THE EXERCISE:
Repeat the data below exactly, dropping any pictures it holds.

RAW DATA:
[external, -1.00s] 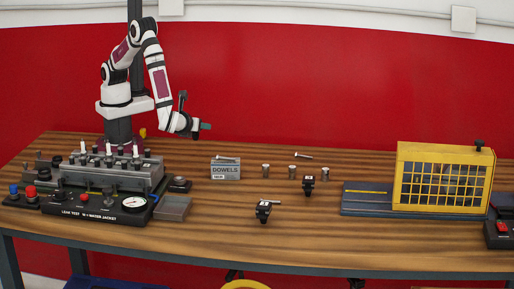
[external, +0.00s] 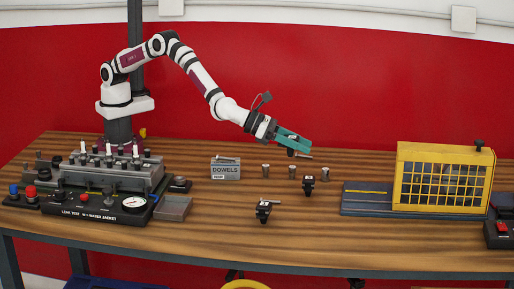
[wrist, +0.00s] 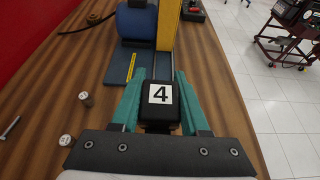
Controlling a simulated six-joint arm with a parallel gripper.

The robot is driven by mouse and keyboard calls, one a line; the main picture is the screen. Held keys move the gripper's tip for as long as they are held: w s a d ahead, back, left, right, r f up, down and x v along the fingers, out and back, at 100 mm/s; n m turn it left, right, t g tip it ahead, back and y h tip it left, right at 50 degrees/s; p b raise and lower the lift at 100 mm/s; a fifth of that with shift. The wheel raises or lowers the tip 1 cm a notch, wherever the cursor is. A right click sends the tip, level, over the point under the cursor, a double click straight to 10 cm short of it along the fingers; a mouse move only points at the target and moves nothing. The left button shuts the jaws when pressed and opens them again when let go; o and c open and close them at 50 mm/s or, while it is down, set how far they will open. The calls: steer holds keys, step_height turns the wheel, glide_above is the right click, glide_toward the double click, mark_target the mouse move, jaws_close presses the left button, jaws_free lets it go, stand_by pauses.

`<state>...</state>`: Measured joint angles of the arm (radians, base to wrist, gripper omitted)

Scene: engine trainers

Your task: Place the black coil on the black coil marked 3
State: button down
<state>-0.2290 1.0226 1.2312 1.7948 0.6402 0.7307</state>
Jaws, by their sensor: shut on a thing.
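My gripper (external: 305,143) has teal fingers and is shut on a black coil (wrist: 160,108) with a white label reading 4, seen in the wrist view between the fingers. In the external view my gripper is over the back middle of the table, with a small dark part of the held coil showing just below the fingers. Two other black coils stand on the table, one (external: 308,186) at the centre and one (external: 263,212) nearer the front. Their labels are too small to read, so I cannot tell which is marked 3.
The engine test block (external: 115,178) with a gauge stands at the left, beside a grey DOWELS box (external: 225,171). Several metal cylinders (external: 326,174) stand near the centre. A yellow cage (external: 443,177) on a blue base is at the right.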

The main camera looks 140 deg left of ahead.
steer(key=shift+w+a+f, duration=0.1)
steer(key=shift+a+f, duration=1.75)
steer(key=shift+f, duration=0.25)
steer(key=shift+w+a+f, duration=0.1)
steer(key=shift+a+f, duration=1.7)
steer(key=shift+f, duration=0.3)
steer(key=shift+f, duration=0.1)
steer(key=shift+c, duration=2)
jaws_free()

THE RESULT:
[external, -1.00s] 
[external, +0.00s] 
[wrist, +0.00s] 
Controlling a simulated six-joint arm with a parallel gripper.

The robot is driven by mouse and keyboard calls, one a line; the main picture is the screen. Held keys move the gripper's tip for as long as they are held: w s a d ahead, back, left, right, r f up, down and x v along the fingers, out and back, at 100 mm/s; n m turn it left, right, t g tip it ahead, back and y h tip it left, right at 50 degrees/s; p b raise and lower the lift at 100 mm/s; a fifth of that with shift. The wheel raises or lowers the tip 1 cm a notch, wherever the cursor is. A right click sends the tip, level, over the point under the cursor, a double click straight to 10 cm short of it along the fingers; a mouse move only points at the target and moves nothing. The left button shuts the jaws when pressed and opens them again when let go; o and c open and close them at 50 mm/s or, while it is down, set how far they will open. The calls: steer holds keys, step_height turns the wheel, glide_above is the right click, glide_toward the double click, mark_target the mouse move, jaws_close presses the left button, jaws_free lets it go, stand_by pauses.

`<state>...</state>`: Measured joint angles of the arm (radians, base to wrist, gripper omitted)

Scene: engine trainers

Your task: Place the black coil on the black coil marked 3
State: button down
<state>-0.2290 1.0226 1.2312 1.7948 0.6402 0.7307</state>
Jaws, by their sensor: shut on a thing.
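My gripper (external: 305,143) has teal fingers and is shut on a black coil (wrist: 160,108) with a white label reading 4, seen in the wrist view between the fingers. In the external view my gripper is over the back middle of the table, with a small dark part of the held coil showing just below the fingers. Two other black coils stand on the table, one (external: 308,186) at the centre and one (external: 263,212) nearer the front. Their labels are too small to read, so I cannot tell which is marked 3.
The engine test block (external: 115,178) with a gauge stands at the left, beside a grey DOWELS box (external: 225,171). Several metal cylinders (external: 326,174) stand near the centre. A yellow cage (external: 443,177) on a blue base is at the right.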

The main camera looks 140 deg left of ahead.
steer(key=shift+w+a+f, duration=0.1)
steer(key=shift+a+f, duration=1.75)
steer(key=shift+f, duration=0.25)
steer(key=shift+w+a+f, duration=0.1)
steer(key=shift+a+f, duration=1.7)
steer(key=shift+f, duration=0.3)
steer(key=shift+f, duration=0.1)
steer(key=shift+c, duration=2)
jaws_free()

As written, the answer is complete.